Later that day, I stopped in at the Farmer's Market at Stanford and Lead, my neighborhood store. I didn't smell any roasting chile so I rounded the corner next to the building where they usually roast. To my horror, I saw that there had been a fire in the storage house in the parking lot. They told me inside that they would not be roasting on the property this year, and probably never again because a child burned himself the season before. Make a note: If you are taking your children on a roasting venture, keep them in tow.

My last leg of this trip took me to my mother's house. When I walked through the door, I was overcome with that wonderful fragrance of her freshly roasted chile. I was taken back to days when I was a youngster, and we would get in the car and drive to Hatch, N.M. We would load up the car with the green stuff and head back home. Once there, my mom would go to work, roasting all day long on the barbecue in the back yard. My special treat was two pieces of Rainbow white bread slathered with real mayonnaise and loaded with green chile and a dash of salt.

My mom has taken an easier route lately. She buys her chile here, and she now roasts it in the oven. Still good, just not as nostalgic.

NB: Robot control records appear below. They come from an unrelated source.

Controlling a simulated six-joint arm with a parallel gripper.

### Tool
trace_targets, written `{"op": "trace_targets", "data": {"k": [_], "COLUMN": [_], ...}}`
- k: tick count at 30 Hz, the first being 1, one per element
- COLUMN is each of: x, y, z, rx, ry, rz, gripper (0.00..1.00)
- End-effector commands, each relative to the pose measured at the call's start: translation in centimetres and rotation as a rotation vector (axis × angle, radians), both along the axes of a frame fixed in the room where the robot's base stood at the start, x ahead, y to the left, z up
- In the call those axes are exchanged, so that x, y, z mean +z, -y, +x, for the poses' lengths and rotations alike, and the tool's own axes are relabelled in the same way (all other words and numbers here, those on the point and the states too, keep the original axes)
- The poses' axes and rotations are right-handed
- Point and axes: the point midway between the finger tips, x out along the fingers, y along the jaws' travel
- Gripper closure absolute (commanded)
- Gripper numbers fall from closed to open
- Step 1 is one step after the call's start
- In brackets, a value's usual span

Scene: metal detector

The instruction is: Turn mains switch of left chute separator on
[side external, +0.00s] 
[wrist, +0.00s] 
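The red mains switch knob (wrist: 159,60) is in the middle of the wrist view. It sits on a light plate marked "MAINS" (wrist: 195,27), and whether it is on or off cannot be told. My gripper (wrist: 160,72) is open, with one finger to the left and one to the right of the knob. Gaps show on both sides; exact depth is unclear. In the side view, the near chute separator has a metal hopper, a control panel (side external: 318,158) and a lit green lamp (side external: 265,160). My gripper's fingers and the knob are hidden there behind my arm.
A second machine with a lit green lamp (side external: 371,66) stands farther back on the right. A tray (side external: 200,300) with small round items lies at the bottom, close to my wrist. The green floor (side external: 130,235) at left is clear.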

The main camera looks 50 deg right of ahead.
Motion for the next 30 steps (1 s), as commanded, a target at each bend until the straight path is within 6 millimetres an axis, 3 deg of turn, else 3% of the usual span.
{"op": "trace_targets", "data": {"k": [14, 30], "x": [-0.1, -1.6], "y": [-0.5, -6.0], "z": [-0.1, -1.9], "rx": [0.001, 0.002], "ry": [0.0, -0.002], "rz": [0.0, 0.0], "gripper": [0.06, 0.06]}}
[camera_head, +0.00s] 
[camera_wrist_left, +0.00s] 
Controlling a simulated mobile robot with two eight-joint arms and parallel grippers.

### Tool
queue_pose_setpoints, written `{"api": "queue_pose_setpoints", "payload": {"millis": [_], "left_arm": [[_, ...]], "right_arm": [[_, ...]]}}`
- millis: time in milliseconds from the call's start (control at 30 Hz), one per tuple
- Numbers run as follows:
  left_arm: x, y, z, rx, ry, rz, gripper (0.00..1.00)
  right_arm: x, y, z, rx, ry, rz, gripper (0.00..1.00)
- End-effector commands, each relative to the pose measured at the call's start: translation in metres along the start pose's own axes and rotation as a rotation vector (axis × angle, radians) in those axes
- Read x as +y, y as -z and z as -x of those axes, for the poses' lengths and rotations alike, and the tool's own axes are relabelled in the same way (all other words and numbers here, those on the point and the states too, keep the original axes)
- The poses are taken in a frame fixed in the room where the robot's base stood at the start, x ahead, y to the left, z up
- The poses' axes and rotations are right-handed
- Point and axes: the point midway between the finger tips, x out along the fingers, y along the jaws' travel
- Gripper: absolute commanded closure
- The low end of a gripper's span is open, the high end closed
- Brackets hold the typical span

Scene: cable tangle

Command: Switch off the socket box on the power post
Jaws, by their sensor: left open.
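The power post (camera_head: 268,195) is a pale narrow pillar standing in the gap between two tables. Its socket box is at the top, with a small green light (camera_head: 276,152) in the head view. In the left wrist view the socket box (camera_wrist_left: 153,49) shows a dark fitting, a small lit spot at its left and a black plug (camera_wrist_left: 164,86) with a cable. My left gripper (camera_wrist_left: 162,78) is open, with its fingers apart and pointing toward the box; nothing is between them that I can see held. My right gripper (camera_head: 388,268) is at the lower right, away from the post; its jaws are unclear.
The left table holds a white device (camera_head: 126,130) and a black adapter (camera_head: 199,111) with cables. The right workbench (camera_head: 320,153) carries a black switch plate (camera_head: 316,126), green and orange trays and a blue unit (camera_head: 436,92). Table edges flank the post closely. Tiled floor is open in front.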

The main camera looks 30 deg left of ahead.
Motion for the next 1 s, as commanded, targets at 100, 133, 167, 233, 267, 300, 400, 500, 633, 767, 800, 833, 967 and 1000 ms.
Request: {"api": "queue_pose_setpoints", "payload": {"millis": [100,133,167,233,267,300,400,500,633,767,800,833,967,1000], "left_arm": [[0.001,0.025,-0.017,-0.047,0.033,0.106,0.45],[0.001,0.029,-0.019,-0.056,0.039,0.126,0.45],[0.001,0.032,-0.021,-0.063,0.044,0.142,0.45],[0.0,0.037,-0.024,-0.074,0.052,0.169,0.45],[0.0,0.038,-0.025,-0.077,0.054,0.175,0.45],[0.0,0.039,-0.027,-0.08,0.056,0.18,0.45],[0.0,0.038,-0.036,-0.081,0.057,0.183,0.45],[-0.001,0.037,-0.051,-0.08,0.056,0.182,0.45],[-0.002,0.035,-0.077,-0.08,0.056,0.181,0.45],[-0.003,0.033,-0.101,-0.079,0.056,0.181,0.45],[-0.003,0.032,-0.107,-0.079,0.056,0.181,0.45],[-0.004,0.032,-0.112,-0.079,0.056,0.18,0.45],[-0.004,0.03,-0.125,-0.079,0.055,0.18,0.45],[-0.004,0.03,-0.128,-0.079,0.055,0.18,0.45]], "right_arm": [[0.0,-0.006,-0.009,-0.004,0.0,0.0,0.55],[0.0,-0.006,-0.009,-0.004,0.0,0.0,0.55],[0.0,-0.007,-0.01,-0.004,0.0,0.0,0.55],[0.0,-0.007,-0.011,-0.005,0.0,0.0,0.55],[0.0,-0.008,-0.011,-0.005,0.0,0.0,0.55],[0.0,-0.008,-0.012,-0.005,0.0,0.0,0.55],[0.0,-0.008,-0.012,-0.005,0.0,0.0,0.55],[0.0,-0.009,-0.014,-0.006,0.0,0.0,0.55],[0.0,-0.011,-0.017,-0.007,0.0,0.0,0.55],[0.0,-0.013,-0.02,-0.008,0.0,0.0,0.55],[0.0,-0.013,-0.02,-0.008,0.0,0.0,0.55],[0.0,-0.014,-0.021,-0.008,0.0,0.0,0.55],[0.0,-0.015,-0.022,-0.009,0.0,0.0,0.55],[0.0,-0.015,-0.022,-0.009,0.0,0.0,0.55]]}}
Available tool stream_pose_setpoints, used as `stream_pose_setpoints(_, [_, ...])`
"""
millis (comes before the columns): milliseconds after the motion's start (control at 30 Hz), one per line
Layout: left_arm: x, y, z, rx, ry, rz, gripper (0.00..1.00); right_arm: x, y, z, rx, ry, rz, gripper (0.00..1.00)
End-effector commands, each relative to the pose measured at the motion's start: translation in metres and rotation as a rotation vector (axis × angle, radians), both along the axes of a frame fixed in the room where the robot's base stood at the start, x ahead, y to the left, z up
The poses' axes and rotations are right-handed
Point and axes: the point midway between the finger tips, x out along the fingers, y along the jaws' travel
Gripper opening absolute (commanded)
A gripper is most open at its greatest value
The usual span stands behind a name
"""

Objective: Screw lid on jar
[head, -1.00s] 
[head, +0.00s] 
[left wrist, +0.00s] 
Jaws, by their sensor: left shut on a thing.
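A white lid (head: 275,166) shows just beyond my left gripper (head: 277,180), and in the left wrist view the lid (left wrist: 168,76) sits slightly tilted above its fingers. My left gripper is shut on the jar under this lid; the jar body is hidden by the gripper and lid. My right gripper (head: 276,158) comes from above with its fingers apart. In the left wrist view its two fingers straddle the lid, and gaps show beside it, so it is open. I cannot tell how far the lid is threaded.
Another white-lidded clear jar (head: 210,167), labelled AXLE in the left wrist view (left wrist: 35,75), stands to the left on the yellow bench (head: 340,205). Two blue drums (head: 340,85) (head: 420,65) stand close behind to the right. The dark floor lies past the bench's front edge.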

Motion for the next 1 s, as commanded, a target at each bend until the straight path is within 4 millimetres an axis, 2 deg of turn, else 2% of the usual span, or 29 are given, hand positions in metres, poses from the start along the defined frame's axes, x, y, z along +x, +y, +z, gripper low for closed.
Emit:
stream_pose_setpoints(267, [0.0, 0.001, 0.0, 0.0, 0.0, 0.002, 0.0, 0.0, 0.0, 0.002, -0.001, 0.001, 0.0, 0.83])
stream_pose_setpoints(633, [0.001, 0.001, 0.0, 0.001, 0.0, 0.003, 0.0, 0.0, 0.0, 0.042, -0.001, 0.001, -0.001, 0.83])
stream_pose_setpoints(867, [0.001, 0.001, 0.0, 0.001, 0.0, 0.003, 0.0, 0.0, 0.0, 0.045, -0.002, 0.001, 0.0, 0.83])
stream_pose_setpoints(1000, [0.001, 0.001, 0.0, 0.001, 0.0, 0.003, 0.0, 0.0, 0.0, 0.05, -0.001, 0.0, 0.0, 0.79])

I had her walk me through the way she roasted and realized I could do this at home myself. If you have sensitive skin, you might wear some gloves and never rub your eyes. First you wash the chiles and trim off the stems. Pierce each with a fork, and then roast them. When they are done, place the chiles on a damp towel and cover with another damp towel. Leave them for 5 to 10 minutes; do not peel them. Seal the roasted chiles in gallon-size resealable freezer bags and place them in the freezer. These are easy to take out and defrost in minutes, and the skin just falls off.

I ended up taking home two bags of my mom's chile. I set my mom's in my fridge, and then bagged my chile from Gus Wagner's and set them in the freezer. I filled eight one-gallon bags from the bushel I bought: This ought to get me through December. I really need another freezer. Chile keeps in here for quite some time.

I cannot imagine life without some frozen green chile waiting for me. It's like heaven in a resealable bag. And when it comes time to cook 'em up, try my mom's killer chile relleno casserole below. It's green chile season; enjoy, I always do.

Mom's Killer Chile Relleno Casserole

Fill a 9-by-13 pan with roasted green chiles. Slit the chiles and layer them. Fill each chile with monterey jack cheese and pork (amount to your liking). First, though, parboil the pork in water with garlic salt. Put the following in a blender:

2 cups milk
6 eggs
Tabasco Sauce, a few dashes
4 slices of bread, made into bread crumbs

Blend ingredients and pour over chiles. Sprinkle grated Longhorn cheese on top. Bake one hour to one hour, 15 minutes at 350°.